Why such potential in the SME sector? At the start of 2014, small firms accounted for 99.3% of all private sector businesses in the UK, 47.8% of private sector employment and 33.2% of private sector turnover. Small and medium sized enterprises employed 15.2million people and had a combined turnover of £1.6 trillion. Of all businesses, 62% (3.3.million) were sole proprietorships, 29% (15 million) were companies and 9% (460,000) were partnerships. (source: Dept. for Business Innovation & Skills).

But what makes the new ecosystem for digital works and content is an attractive environment for the SME sector? I think there are five factors which illustrate why.

  • In an intellectual property-centric world, small enterprises with the necessary skills to commercialise creativity through financing, partnering and marketing in an agile way can thrive - think, for instance, of new ways of financing such as crowd funding.
  • The Cloud and collaborative technologies enable small businesses to scale up without large scale internal infrastructure.
  • SME's can engage directly with consumers and be discovered via social media platforms.
  • The new ecosystem is made up of partnerships and collaborations, often between the large platform at one end of the spectrum and individual creators and small businesses at the other end.
  • Small businesses can go direct to consumer via platforms.

None of this is easy, but the opportunities are there to be grasped.

Biggest threat? 

My single biggest concern is that we do not invest enough in developing the infrastructure and skills needed to realise this potential and, instead, look for solutions to non-existent or exaggerated problems and barriers.

The key to unlocking the digital economy's is having the necessary infrastructure and business skills. The greatest needs are in digital marketing, technology, data analysis, financing and the ability to create and implement innovative business models and deals based on intellectual property. Building these skills requires investment in education and training.

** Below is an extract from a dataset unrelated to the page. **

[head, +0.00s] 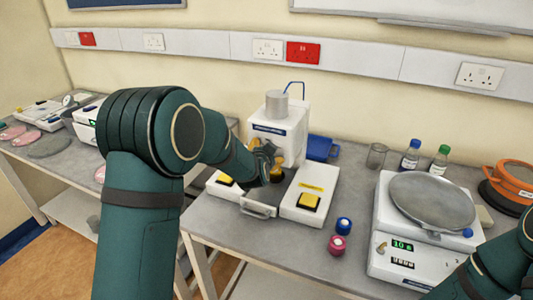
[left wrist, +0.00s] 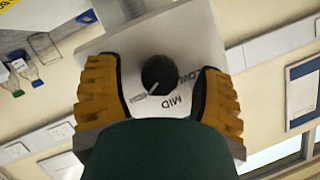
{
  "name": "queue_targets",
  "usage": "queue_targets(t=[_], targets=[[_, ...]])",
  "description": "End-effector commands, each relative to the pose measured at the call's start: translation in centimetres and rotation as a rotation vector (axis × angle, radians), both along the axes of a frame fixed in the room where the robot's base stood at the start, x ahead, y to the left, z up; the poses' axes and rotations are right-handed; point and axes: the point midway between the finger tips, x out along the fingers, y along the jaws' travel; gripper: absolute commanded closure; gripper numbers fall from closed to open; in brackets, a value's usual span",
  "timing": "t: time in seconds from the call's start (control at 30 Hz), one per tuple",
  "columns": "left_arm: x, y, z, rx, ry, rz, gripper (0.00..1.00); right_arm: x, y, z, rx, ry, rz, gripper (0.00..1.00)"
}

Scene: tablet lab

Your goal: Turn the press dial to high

Instead, transforming copyright is often presented as the 'magic bullet' to realising the market's potential. That is not to say that some adaptation may be needed provided it is evidence-based. The most frequently cited charges against copyright, at least in the UK and Europe, are:

  • It locks up ideas and so inhibits innovation, creativity and sharing.
  • The 'Fair use' defence in US copyright law, especially the notion of 'transformative use,' has allowed new digital businesses to flourish n the US in ways that European copyright law does not.
  • Copyright law is based on territoriality whereas the Internet is a global medium, and as a consequence is inherently unable to adapt.
  • Copyright is simply to complex in a 'B2C' and 'C2C' world.

Each charge raises a number of complex issues but time and space only allows a 'top line' response to each. In short, I think copyright is 'not guilty on the first three charges but does have a case to answer on the 4th charge.

As regards the first, the 2010 case of Allen vs Bloomsbury & J K Rowling shows that, in the Court's words, "[Copyright] does not extend to clothing information, facts, ideas, theories and themes with exclusive property rights."

On count 2, the differences between the US 'fair use' defence, and, taken as a whole, the various individual copyright exceptions found in European copyright law, are much smaller than may appear. It is true that the first 'fair use' factor, which relates to the purpose and character of the use, including whether the use is 'transformational' in creating something new, does give the US courts flexibility. But to make a fair comparison one must compare that with numerous EU exceptions, including for parody, as well as the extensive rulings of the European Court of Justice on the issue of exceptions.

On count 3, there are books on this subject. Suffice to say that global licensing solutions are perfectly feasible within the existing framework and, in any event, a global copyright law would not, of itself, prevent licensing by territory. Furthermore, legal principles on free movement of  goods and services provide a legal check on copyright.

On count 4, there is a case to answer. Copyright law is complex and the management of copyright, including gaining permissions to re-use, is not easy. But there are ways in which technology can hide copyright's complexity and automate rights management. That  brings us back to the importance of investment in the infrastructure. In that context, the work of the Copyright Hub is important, about which more soon.

From me and my colleagues at Shoosmiths, @shoocreative, enjoy your Bank Holiday weekend.